I am currently creating something that has been inspired by another library. It is a complete rewrite on another platform – yet, has the same purpose and functionality and is written in the same language. As far as I understand it, this is still considered a derivative work.
The original piece is licensed under the Apache 2.0 license.
Which steps do I need to take now when publishing my source under the Apache 2.0 license?
Do I have to maintain copyright notices?
If so, it can’t obviously be in the source files (which are all new and cannot be mapped to the original piece).
What do I have to do to be on the safe side? What do I have to include when I distribute the sources?
1
If you only copied ideas from the original library and no actual source code, then your library is not a derived work as far as copyrights are concerned.
Copyrights are about the actual source code, not about the ideas/concepts that are represented in that source code. To protect those ideas/concepts, you need to turn to other intellectual property laws, such as trademarks and patents.

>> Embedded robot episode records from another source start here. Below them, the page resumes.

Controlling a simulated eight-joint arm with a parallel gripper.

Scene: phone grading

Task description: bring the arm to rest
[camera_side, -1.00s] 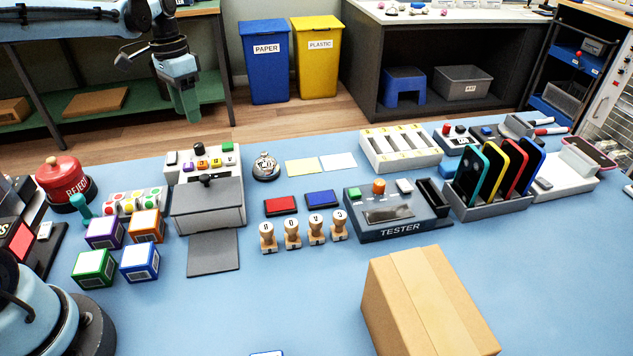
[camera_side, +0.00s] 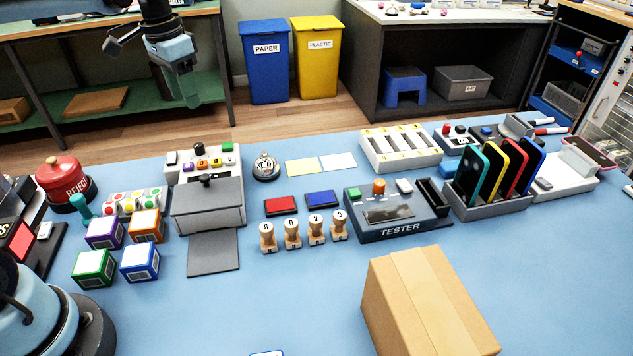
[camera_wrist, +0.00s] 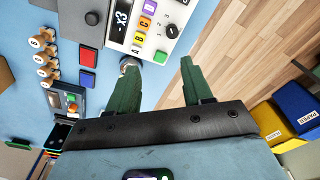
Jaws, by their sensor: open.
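My gripper (camera_side: 188,88) is raised at the top left of the side view, above and behind the blue table (camera_side: 290,300). In the wrist view its two green fingers (camera_wrist: 157,85) stand apart with nothing between them. Below the fingers the wrist view shows the table's edge and the wooden floor (camera_wrist: 235,40). The gripper touches nothing that I can see.
A grey box with coloured buttons (camera_side: 205,160), a silver bell (camera_side: 265,166) and a red reject button (camera_side: 65,183) stand nearest. Stamps, a tester (camera_side: 398,228), a phone rack and a cardboard box (camera_side: 425,305) lie further right. A blue paper bin (camera_side: 265,75) and yellow plastic bin (camera_side: 316,70) stand behind.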

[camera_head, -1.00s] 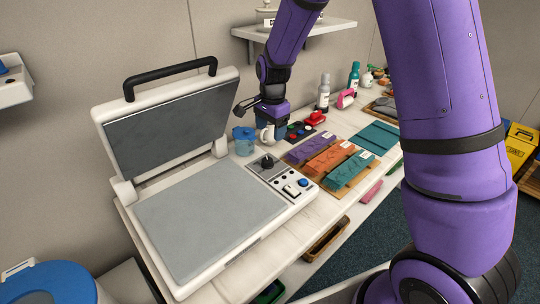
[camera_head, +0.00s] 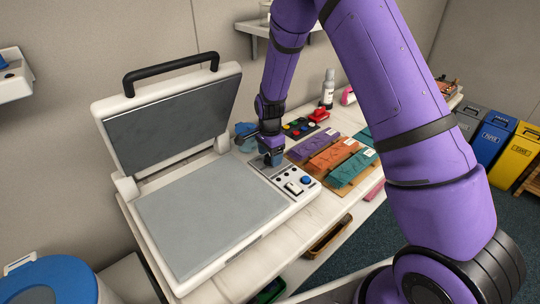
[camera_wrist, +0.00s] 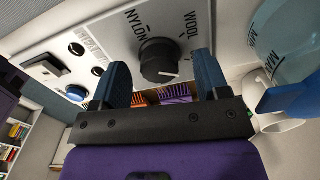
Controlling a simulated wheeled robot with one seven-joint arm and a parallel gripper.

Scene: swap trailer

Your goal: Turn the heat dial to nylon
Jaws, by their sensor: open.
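The heat dial (camera_wrist: 160,62) is a black round knob on the press's light grey control panel (camera_wrist: 113,36). In the wrist view, its white mark points to the lower right. The printed word NYLON (camera_wrist: 138,22) is at its upper left and WOOL (camera_wrist: 184,32) at its upper right, so the mark is not on NYLON. My gripper (camera_wrist: 161,60) is open, with one blue finger on each side of the dial in the picture; I cannot tell whether they touch it. In the head view, my gripper (camera_head: 272,158) is over the panel's back end and hides the dial.
The press's hinged lid (camera_head: 172,117) stands open behind its grey plate (camera_head: 205,212). A blue button (camera_head: 305,181) and a switch share the panel. Purple, orange and teal pieces lie to the right. A translucent jug (camera_wrist: 290,45) is close on the right in the wrist view.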

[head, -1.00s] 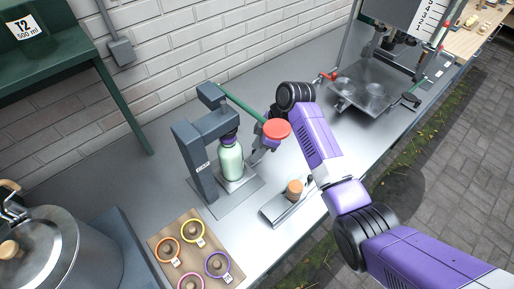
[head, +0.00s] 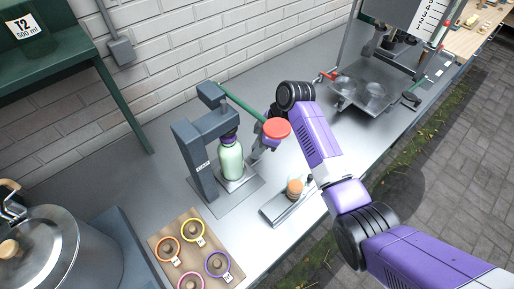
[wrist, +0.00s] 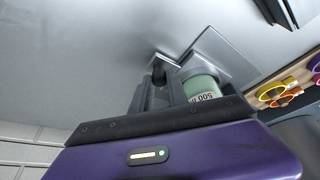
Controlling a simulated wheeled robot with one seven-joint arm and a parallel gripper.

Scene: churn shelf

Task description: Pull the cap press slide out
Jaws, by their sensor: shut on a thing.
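The cap press (head: 196,165) is a dark grey frame on the bench, with a green lever (head: 240,103) ending in a red knob (head: 277,128). A pale green bottle (head: 231,163) with a dark purple top stands upright under its head, on the light plate of the slide (head: 237,186). In the wrist view the bottle (wrist: 203,87) shows its 500 label beside my fingers. My gripper (head: 259,144) is right of the bottle, partly hidden by the red knob. In the wrist view my gripper (wrist: 163,80) is shut on the slide's end; the grip itself is mostly hidden.
A grey tray (head: 288,206) with an orange-brown cap stack (head: 295,187) lies in front. A board (head: 168,262) with several coloured rings is at front left, beside a steel pot (head: 40,250). A filling stand (head: 372,92) is at back right.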

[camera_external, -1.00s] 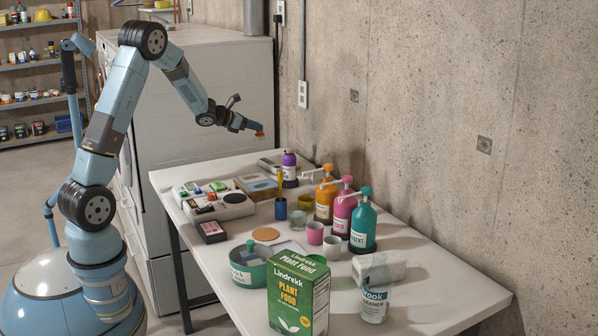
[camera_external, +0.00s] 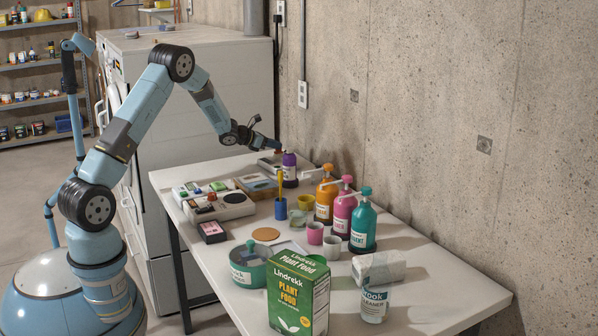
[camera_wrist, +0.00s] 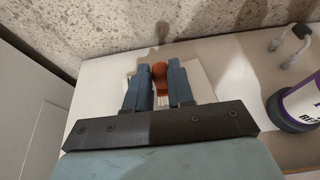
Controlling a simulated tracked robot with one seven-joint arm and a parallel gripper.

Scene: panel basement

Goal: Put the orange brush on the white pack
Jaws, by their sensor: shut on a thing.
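My gripper (camera_external: 274,146) is over the far end of the white table, near the concrete wall and the purple bottle. In the wrist view my gripper (camera_wrist: 160,72) is shut on the orange brush (camera_wrist: 160,69), whose rounded orange-red end shows between the fingers. The brush is hard to make out in the external view. A pale, flat, squarish thing (camera_wrist: 199,80) lies behind and below the fingers in the wrist view; I cannot tell whether the brush touches it. A white wrapped pack (camera_external: 377,267) lies at the right front of the table, away from my gripper.
The purple bottle (camera_external: 289,170) stands close to my gripper and shows at right in the wrist view (camera_wrist: 301,105). Orange, pink and teal pump bottles (camera_external: 363,222) line the wall side. A green plant food box (camera_external: 300,293) stands in front. A tall white cabinet (camera_external: 205,100) is behind.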

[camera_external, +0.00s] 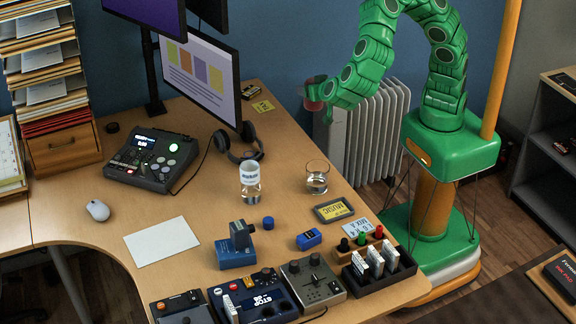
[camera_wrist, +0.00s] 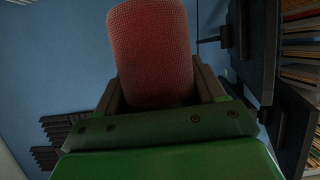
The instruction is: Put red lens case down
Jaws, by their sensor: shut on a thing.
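The red lens case (camera_wrist: 150,45) is a rounded, woven-textured red thing that fills the top middle of the wrist view. My gripper (camera_wrist: 155,92) is shut on it, with a finger on each side. In the external view my green arm bends over to the left, and my gripper (camera_external: 316,92) is high above the desk's right edge, in front of the radiator. The red lens case (camera_external: 313,105) shows there only as a small red patch, partly hidden by the gripper. It touches nothing but the gripper.
A monitor (camera_external: 198,75) stands at the back. A white radiator (camera_external: 370,125) is behind my arm. Bare desk lies around the sheet.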

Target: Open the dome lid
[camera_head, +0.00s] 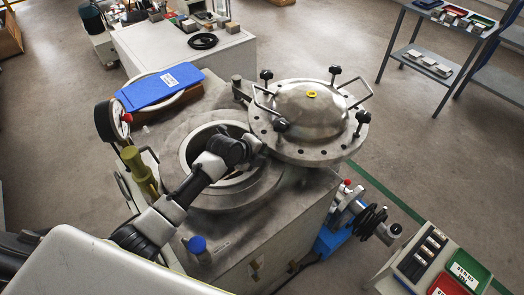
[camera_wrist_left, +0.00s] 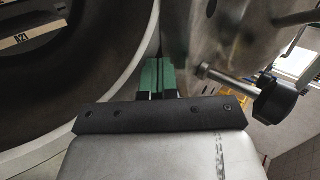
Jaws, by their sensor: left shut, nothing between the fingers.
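The dome lid (camera_head: 312,108) is a grey metal disc with a raised dome, a yellow centre cap, black knobs and bar handles. It sits swung aside to the right of the round chamber opening (camera_head: 190,150), which shows uncovered. My left arm reaches across the opening, and my left gripper (camera_head: 254,144) is at the lid's near-left edge. In the left wrist view, the green fingertips (camera_wrist_left: 159,76) are together and empty, between the chamber rim (camera_wrist_left: 120,75) and the lid's underside or edge (camera_wrist_left: 205,40). I cannot tell whether they touch the lid. My right gripper is not in view.
A blue folder (camera_head: 160,88) lies at the machine's back left, near a pressure gauge (camera_head: 117,118). A blue-based pump or valve (camera_head: 333,240) stands at its right side. A box with coloured trays (camera_head: 440,262) is at the lower right. The floor right of the lid is clear.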

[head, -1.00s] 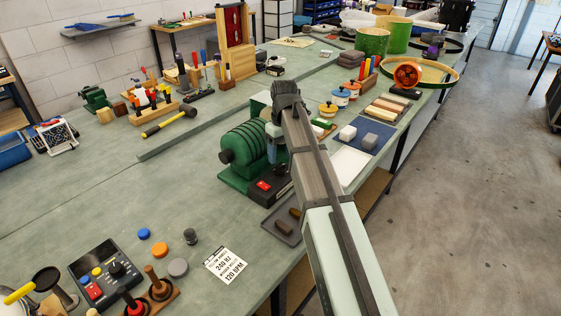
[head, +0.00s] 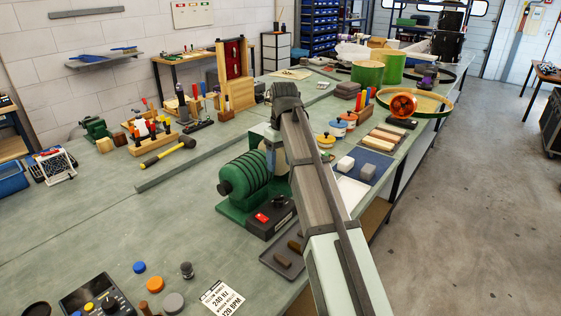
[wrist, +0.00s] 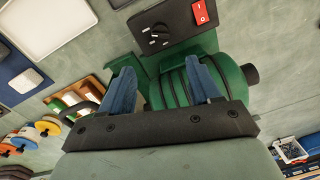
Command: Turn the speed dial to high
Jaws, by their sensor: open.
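The green ribbed machine (head: 245,182) stands on the bench, with a black control box (head: 265,222) at its front. In the wrist view, the box carries a black dial (wrist: 155,37) with white marks around it, beside a red rocker switch (wrist: 199,13). Which mark the dial points to is too small to tell. My gripper (wrist: 162,78) is open and empty, its two blue fingers spread over the machine's green body. The dial lies apart from the fingertips, just beyond them in the wrist view. In the head view my arm hides most of the gripper.
A second control box (head: 97,305) sits at the near left, beside coloured caps and a printed card (head: 221,297). A dark tray (head: 284,258) lies right in front of the machine. A mallet (head: 168,152) lies behind it.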

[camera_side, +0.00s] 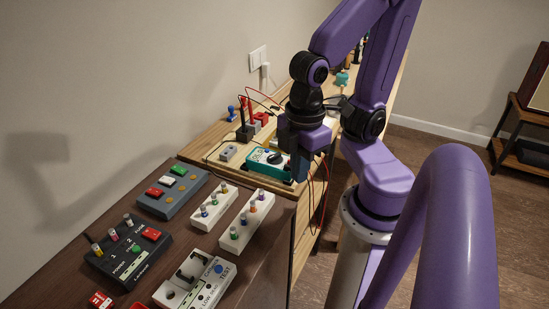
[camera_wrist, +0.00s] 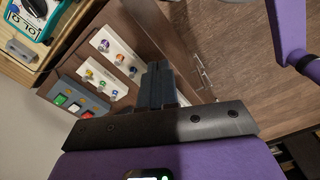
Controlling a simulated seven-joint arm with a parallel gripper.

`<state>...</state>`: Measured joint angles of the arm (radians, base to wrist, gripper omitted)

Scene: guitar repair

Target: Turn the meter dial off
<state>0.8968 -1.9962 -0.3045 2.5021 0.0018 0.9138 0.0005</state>
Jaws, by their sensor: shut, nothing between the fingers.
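The teal meter (camera_side: 256,166) lies on the light wood board in the side view, to the left of my gripper. Its black round dial (camera_side: 276,158) is on its face; which setting it points to is too small to tell. My gripper (camera_side: 300,172) hangs by the meter's right end, partly in front of it, apart or touching I cannot tell. In the wrist view the meter (camera_wrist: 42,27) is cut off at the top left corner, with part of the dial (camera_wrist: 37,7) at the edge. The fingers (camera_wrist: 156,72) are shut together and empty there.
White boxes with coloured knobs (camera_side: 247,220), a grey button box (camera_side: 172,194) and a black pedal (camera_side: 130,252) stand on the dark bench in front. A small grey box (camera_side: 228,153) sits left of the meter. Red and black leads (camera_side: 248,100) loop behind and right of it.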

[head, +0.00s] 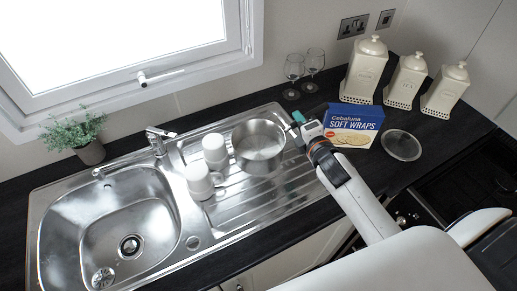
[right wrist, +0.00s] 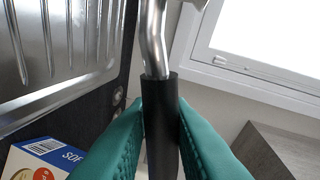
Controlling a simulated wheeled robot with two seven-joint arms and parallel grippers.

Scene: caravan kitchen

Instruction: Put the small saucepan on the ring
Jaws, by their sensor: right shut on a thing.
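The small saucepan (head: 259,158) is a shiny steel pan standing upright on or just over the ribbed drainer (head: 222,205), right of the mugs. My right gripper (head: 296,123) is at the pan's right side. In the right wrist view, its teal fingers are shut on the black handle grip (right wrist: 160,120), with the bent steel stem (right wrist: 152,40) running up from it. I cannot tell whether the pan's base touches the drainer. The dark hob (head: 455,175) is at the right edge, partly hidden by my own white parts; no ring shows clearly. My left gripper is not in view.
White mugs (head: 200,182) stand just left of the pan. A soft wraps box (head: 352,126), a round glass lid (head: 402,145), two wine glasses (head: 293,70) and cream canisters (head: 364,70) stand on the dark worktop. The sink (head: 115,215) is at the left.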

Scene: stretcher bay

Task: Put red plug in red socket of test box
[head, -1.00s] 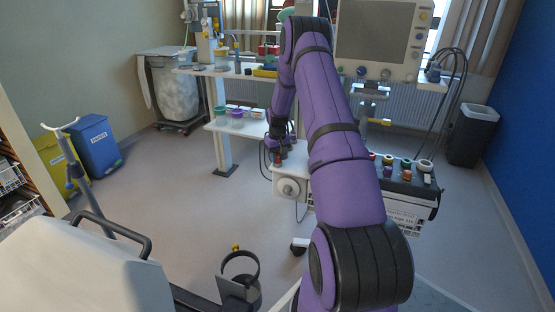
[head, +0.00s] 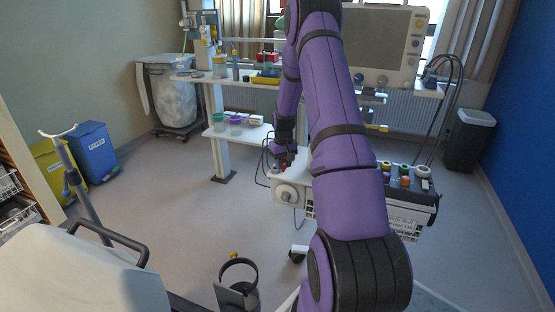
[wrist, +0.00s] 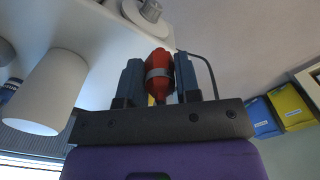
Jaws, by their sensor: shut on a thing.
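The red plug (wrist: 158,75), with a grey band around it, is held between the two fingers of my gripper (wrist: 160,82) in the wrist view. A dark cable runs from beside it to the right. In the head view my gripper (head: 283,152) points down over the left end of a white unit (head: 290,194) with a round grey knob, which may be the test box. A small red spot (head: 284,168) shows below the fingers. I cannot tell whether the plug touches anything. The red socket cannot be made out.
A trolley top to the right of my arm carries several coloured round items (head: 404,172). A shelf table (head: 240,131) with small pots stands behind. A stretcher (head: 80,275) with a black rail is at front left. Open floor (head: 190,215) lies between.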

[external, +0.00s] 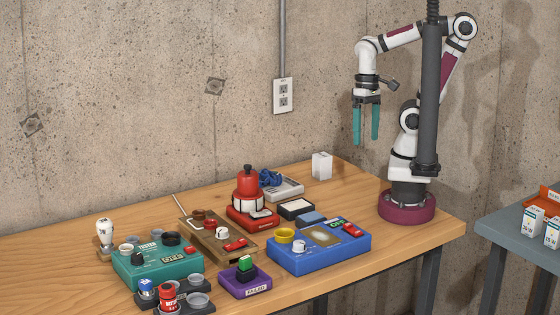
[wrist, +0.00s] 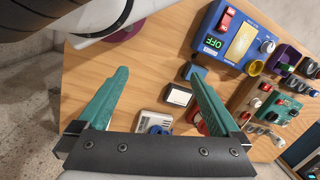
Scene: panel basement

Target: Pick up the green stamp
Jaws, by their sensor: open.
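In the wrist view the purple box (wrist: 285,54) shows at the right; the stamp is too small there to tell clearly. My gripper (external: 366,142) hangs with teal fingers pointing down at the table's back right, high above the top and well away from the stamp. In the wrist view my gripper (wrist: 160,76) is open, with nothing between the fingers.
A blue panel box (external: 330,258) stands right of the purple box, and a teal box (external: 165,270) stands left. A brown tray (external: 205,240) and a red device (external: 248,190) stand behind. The wooden table (external: 375,205) is clear below my gripper.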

So, if your library is really a full rewrite (no traces of the original can be found), then you can release your library under any license you want, because you own the copyrights to it.
To be nice, you could mention the original library (possibly with a link) in your documentation as being your inspiration.
2
One of the key differences between patents and copyright is originality.
In copyright, if you can prove originality, then you can not infringe on someone else’s work no matter how similar (or even identical).
Patents are just the opposite, once a patent has been granted, originality means nothing. If today you register a patent, and tomorrow someone wakes up and totally independently comes up with the exact same design in every particular, any usage of that design infringes upon your patent.
Patents are intended to reward sharing inventions, and is intended to prevent people from claiming afterwards that they invented it and didn’t share, but should still benefit because they are willing to share now. No patent, no protection, no patent if someone else has already patented.
Copyright is intended to reward sharing creative work, by allowing the creator to benefit from the distribution of their work. As such, if you can prove the work was created by you, you get to benefit from the distribution. Identical valid claims would result in independent rights to authorize distribution.
That said, proving originality can sometimes be hard and expensive, and the presumption is going to be that the greater the similarity, the less likely it is original.